■ **GIVEN INFORMATION**

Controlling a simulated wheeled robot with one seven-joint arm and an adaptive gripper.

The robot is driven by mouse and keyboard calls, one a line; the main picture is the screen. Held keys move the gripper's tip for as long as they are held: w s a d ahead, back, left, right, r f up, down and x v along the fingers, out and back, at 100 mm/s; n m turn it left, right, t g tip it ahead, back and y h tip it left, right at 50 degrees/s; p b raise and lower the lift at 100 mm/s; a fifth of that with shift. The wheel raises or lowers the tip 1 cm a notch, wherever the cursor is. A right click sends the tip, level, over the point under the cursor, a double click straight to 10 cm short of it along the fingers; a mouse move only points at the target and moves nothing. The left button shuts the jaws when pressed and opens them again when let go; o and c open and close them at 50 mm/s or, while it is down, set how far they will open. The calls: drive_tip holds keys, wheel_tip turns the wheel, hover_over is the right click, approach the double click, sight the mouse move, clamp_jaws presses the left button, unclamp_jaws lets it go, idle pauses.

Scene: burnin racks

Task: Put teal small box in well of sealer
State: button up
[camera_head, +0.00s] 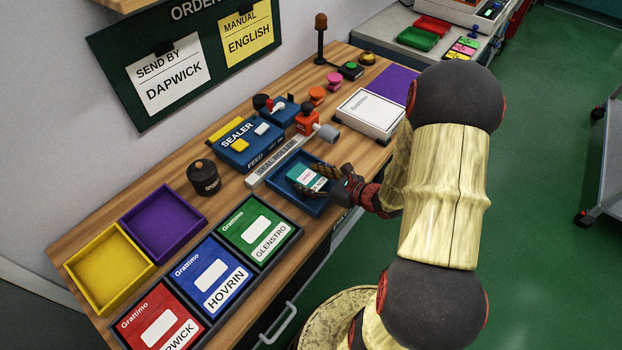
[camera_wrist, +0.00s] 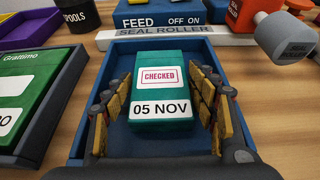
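The teal small box (camera_wrist: 159,78) lies in the blue well (camera_wrist: 178,151) in front of the sealer. It carries a "CHECKED" stamp and a "05 NOV" label. It also shows in the head view (camera_head: 304,174). The sealer (camera_head: 246,143) is a blue machine with a yellow button, and the "SEAL ROLLER" bar (camera_head: 278,160) runs between it and the well. My gripper (camera_wrist: 163,107) is open, with one finger on each side of the box. A gap shows between the box and both fingers. The fingertips reach down inside the well.
Red, blue and green Grattimo trays (camera_head: 259,232) stand left of the well. Purple (camera_head: 164,222) and yellow (camera_head: 108,275) trays and a dark spool pot (camera_head: 204,177) are behind them. A white Grattimo box (camera_head: 370,114) lies to the right. A grey roller handle (camera_wrist: 287,38) sticks out near the well.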

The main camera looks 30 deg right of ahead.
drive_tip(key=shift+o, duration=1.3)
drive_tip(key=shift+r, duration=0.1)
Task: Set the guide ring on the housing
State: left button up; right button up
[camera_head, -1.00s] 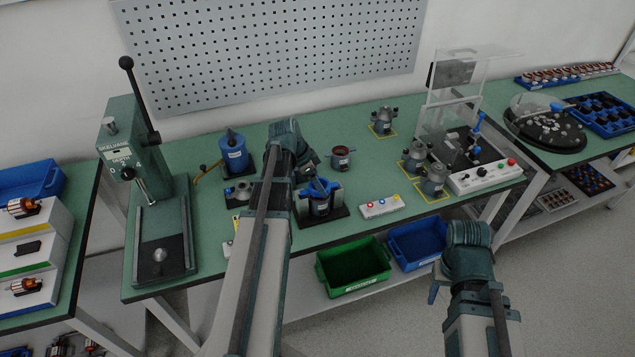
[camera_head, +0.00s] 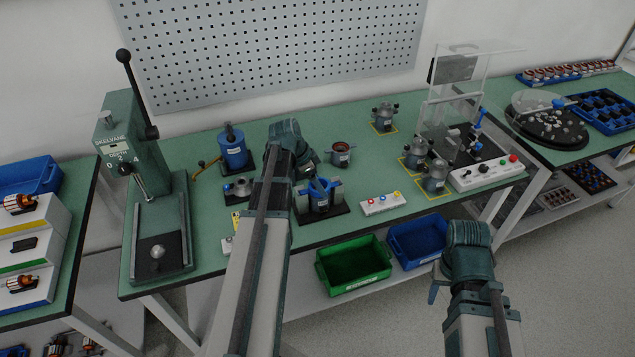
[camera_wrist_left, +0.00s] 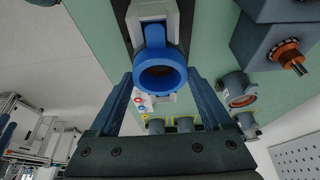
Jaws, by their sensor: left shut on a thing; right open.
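The blue guide ring (camera_wrist_left: 160,72) is between the fingertips of my left gripper (camera_wrist_left: 160,85), which is shut on it. In the head view the blue ring (camera_head: 319,187) is at a grey block (camera_head: 322,203) on a black base. Whether ring and block touch is unclear. A dark housing with a copper-coloured inside (camera_head: 340,153) stands open side up behind and right of that block; it also shows in the left wrist view (camera_wrist_left: 240,98). My right gripper (camera_head: 435,288) is open and empty in front of the table, its fingers partly hidden.
A button box (camera_head: 383,204) lies right of the block. Several grey housings (camera_head: 435,180) stand on yellow-marked squares farther right. A blue motor-like unit (camera_head: 233,152) and a green press (camera_head: 158,230) stand at left. Green (camera_head: 352,268) and blue (camera_head: 418,240) bins are below.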

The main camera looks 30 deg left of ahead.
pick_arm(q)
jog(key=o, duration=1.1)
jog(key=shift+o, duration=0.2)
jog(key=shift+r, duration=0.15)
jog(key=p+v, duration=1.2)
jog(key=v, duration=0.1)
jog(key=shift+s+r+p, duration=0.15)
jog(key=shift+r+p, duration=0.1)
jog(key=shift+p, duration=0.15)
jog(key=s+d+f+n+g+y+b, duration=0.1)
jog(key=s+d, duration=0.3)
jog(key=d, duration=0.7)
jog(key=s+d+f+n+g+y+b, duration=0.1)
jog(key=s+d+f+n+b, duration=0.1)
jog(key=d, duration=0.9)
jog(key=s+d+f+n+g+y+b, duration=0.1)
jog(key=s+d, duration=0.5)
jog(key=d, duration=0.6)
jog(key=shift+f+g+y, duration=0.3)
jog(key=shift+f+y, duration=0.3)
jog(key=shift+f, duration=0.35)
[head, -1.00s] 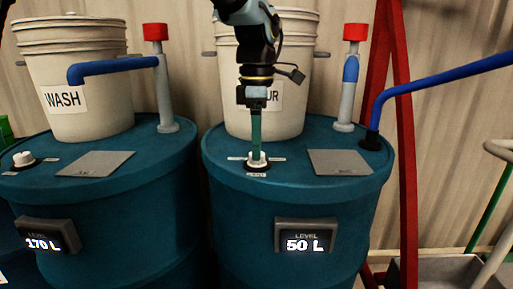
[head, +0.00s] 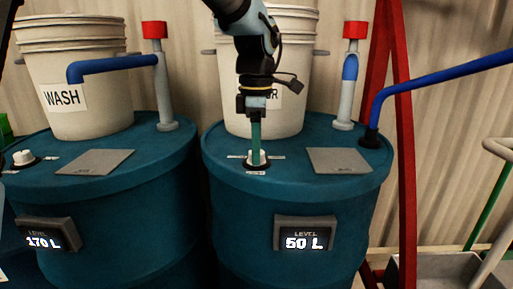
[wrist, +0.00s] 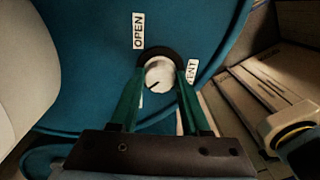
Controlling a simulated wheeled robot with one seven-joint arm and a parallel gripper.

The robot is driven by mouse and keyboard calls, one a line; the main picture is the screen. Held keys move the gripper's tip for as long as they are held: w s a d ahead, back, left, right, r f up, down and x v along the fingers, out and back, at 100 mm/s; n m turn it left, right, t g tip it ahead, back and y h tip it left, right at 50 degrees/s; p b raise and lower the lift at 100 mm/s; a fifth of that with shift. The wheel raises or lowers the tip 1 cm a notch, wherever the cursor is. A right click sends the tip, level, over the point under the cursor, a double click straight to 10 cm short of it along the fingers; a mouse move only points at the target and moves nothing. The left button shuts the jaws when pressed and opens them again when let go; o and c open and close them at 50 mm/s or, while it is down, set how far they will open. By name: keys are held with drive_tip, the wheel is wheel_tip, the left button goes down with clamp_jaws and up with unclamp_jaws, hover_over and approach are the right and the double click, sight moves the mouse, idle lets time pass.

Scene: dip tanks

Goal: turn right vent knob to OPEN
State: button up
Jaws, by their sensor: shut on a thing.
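The right vent knob (head: 257,157) is small and white and sits on top of the right teal drum (head: 222,172). My gripper (head: 256,150) points straight down and its green fingers are shut on the knob. In the wrist view the white knob (wrist: 159,75) lies between the two fingertips (wrist: 160,72), with a dark pointer mark toward its lower left. The OPEN label (wrist: 138,30) is above the knob, slightly left. The VENT label (wrist: 191,72) is to its right, partly behind a finger. Another label at lower left is mostly hidden by a finger.
A white bucket (head: 292,115) stands behind my gripper. A grey plate (head: 338,161), a red-capped pipe (head: 345,105) and a blue hose (head: 440,75) are to the right. The left drum (head: 150,170) carries its own white knob (head: 24,157) and the WASH bucket (head: 85,110).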

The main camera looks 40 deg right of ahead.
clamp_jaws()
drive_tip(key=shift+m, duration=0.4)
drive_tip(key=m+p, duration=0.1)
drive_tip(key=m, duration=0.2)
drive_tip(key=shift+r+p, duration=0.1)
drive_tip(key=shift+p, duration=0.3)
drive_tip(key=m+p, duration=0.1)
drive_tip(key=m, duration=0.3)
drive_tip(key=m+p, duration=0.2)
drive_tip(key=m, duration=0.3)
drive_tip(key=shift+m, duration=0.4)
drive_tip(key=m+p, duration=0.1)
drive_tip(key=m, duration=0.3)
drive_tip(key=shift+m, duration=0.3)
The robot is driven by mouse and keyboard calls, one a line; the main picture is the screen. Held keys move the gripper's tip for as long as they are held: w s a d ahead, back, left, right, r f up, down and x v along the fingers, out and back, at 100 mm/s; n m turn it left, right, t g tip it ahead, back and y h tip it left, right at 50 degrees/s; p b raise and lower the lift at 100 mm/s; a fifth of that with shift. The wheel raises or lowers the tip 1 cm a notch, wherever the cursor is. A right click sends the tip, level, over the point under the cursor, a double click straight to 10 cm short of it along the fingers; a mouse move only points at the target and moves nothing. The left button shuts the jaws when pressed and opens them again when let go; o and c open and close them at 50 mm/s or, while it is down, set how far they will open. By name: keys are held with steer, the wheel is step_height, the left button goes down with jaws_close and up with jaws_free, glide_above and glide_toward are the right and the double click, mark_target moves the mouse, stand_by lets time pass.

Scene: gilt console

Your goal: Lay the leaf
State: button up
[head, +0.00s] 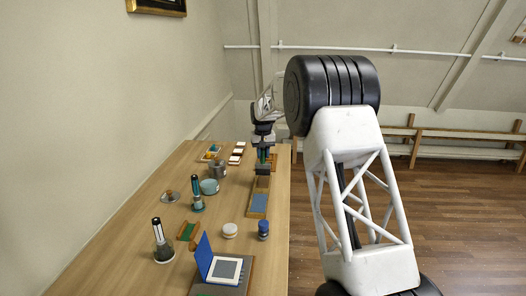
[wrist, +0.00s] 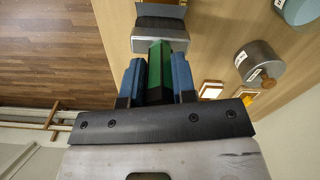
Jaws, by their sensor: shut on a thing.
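My gripper (wrist: 156,75) is shut on a green handle (wrist: 160,62) between its blue fingertips in the wrist view. A wide pale-grey head with a dark edge (wrist: 160,24) shows beyond the handle, apparently part of the same tool. In the head view my gripper (head: 263,158) hangs above the far right of the table, over a long wooden tray or frame with a blue panel (head: 259,202). An open blue booklet (head: 203,256) lies at the near right, with a pale square (head: 226,270) that may be the leaf. I cannot tell whether any leaf is on the tool.
The wall borders the left.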

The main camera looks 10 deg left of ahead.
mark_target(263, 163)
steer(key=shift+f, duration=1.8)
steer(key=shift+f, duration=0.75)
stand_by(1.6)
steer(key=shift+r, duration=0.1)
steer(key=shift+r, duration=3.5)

■ **AIM OF THE TASK**
Leave out the pictures and quote exactly the lines from the one where "The main camera looks 30 deg right of ahead." appears to the one where "[camera_wrist_left, +0.00s]" appears, both ends counted.

■ **COMPLETED TASK**
The main camera looks 30 deg right of ahead.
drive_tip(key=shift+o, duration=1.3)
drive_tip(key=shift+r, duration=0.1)
Task: Set the guide ring on the housing
State: left button up; right button up
[camera_head, -1.00s] 
[camera_head, +0.00s] 
[camera_wrist_left, +0.00s] 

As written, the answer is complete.